Hay historias que le demuestran a uno que los límites del hombre no son especialmente conocidos. Que cuando todo parece abocarnos al precipicio, hay una cuerda oculta en algún lugar de la que sostenernos. Estas son cinco historias sobre cinco hombres que se enfrentaron a la muerte y le patearon el trasero. En ellas hay grandes dosis de buena y mala suerte, pero sobre todo se nos enseña que el ser humano está hecho para todo, excepto para dejar de luchar.
Aron Ralston
La carne contra la roca
Estamos, sin duda, ante una de las historias más célebres sobre la resistencia humana. Llevada al cine con maestría y crudeza por Danny Boyle (“127 horas"), los cinco días que iba a pasar solo y atrapado en una ínfima cicatriz de Blue John Canyon (en las cercanías de Moab, Utah) iban a hacer pasar a Aron Ralston de ser un montañero sin excesivas pretensiones a una celebridad con un solo brazo en Estados Unidos.

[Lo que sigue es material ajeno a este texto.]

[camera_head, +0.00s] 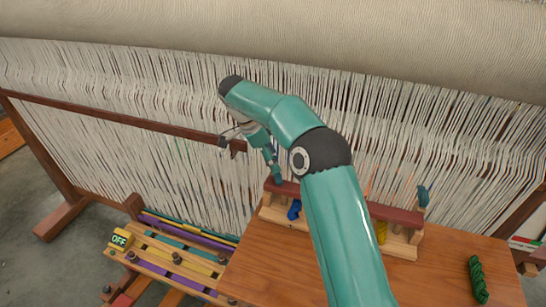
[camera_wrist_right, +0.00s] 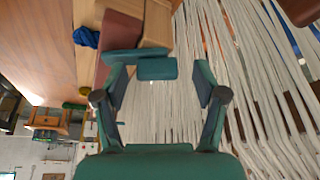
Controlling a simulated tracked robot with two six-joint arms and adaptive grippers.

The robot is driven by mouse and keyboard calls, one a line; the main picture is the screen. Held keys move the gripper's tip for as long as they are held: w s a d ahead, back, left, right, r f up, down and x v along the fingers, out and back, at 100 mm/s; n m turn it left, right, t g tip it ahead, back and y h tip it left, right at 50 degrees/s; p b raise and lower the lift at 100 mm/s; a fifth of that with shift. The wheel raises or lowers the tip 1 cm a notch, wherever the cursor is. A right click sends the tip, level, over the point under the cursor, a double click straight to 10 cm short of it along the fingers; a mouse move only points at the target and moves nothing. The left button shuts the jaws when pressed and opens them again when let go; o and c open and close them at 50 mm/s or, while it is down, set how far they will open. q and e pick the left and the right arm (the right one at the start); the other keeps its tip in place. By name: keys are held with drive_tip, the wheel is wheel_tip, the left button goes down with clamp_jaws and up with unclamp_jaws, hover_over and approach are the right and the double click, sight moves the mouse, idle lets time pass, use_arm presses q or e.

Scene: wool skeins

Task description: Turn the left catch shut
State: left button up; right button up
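The rack (camera_head: 397,245) is wooden, with a dark red bar (camera_head: 395,213) along its top; it stands on the table below the warp threads. A teal catch (camera_head: 422,196) stands at the bar's right end. At its left end, my right gripper (camera_head: 273,165) reaches down, partly hidden by my own arm. In the right wrist view, my right gripper's fingers (camera_wrist_right: 164,72) are spread around a small teal block (camera_wrist_right: 157,69), which looks like the left catch. A gap shows between it and the right-hand finger; whether the left-hand finger touches it I cannot tell. My left gripper is not in view.
A blue skein (camera_head: 294,209) and a yellow skein (camera_head: 381,232) are at the rack. A green skein (camera_head: 477,279) lies on the table (camera_head: 430,285). Loom threads (camera_head: 110,140) hang close behind the rack.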

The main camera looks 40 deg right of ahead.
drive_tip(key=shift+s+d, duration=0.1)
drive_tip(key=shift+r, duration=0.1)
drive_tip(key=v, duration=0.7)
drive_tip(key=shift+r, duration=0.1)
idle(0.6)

Fue en 2003, mientras realizaba un trekking por una zona que conocía hasta la saciedad, cuando una roca se desprendía al utilizarla de apoyo, cayendo sobre su brazo y atrapándolo implacablemente contra la pared de la garganta. Los errores que había cometido Aron iban a venírsele encima. Seguro de sus capacidades y, como él mismo reconocía, creyéndose un tipo muy duro, decidió que no haría falta comentarle a nadie sus intenciones. Primer y fatal error. No portaba consigo ningún tipo de sistema de comunicación, además de contar con provisiones realmente escasas, con lo justo para una jornada de ejercicio, y con poco más de un litro de agua. No había manera de desembarazar el brazo, no había manera de conseguir más agua o comida. No había manera de que nadie lo encontrara. Probó montando una polea sobre la roca, tallando ésta con una navaja más que inservible, agotó el agua, la orina, sus energías y la batería de su cámara de vídeo (grabó bastantes horas de su desdicha, incluyendo una despedida dirigida a sus padres). Tuvo que enrollarse las cuerdas alrededor del torso y piernas para sobrevivir a las temperaturas de la noche… y acabó tallando su nombre y su fecha de defunción en una de las claustrofóbicas paredes que lo encerraban.
Tras cinco días, entre delirios y ensoñaciones, con una hoja roma que Ralston definió como “la que te regalarían tras comprar una linterna", logró amputarse el brazo sin desangrarse, sin desmayarse y conservando suficiente vigor para caminar los cerca de treinta kilómetros que le separaban de su coche y enfrentarse a un rápel de 20 metros, hasta dar con un matrimonio europeo, y su hijo, que darían el aviso a los servicios de rescate.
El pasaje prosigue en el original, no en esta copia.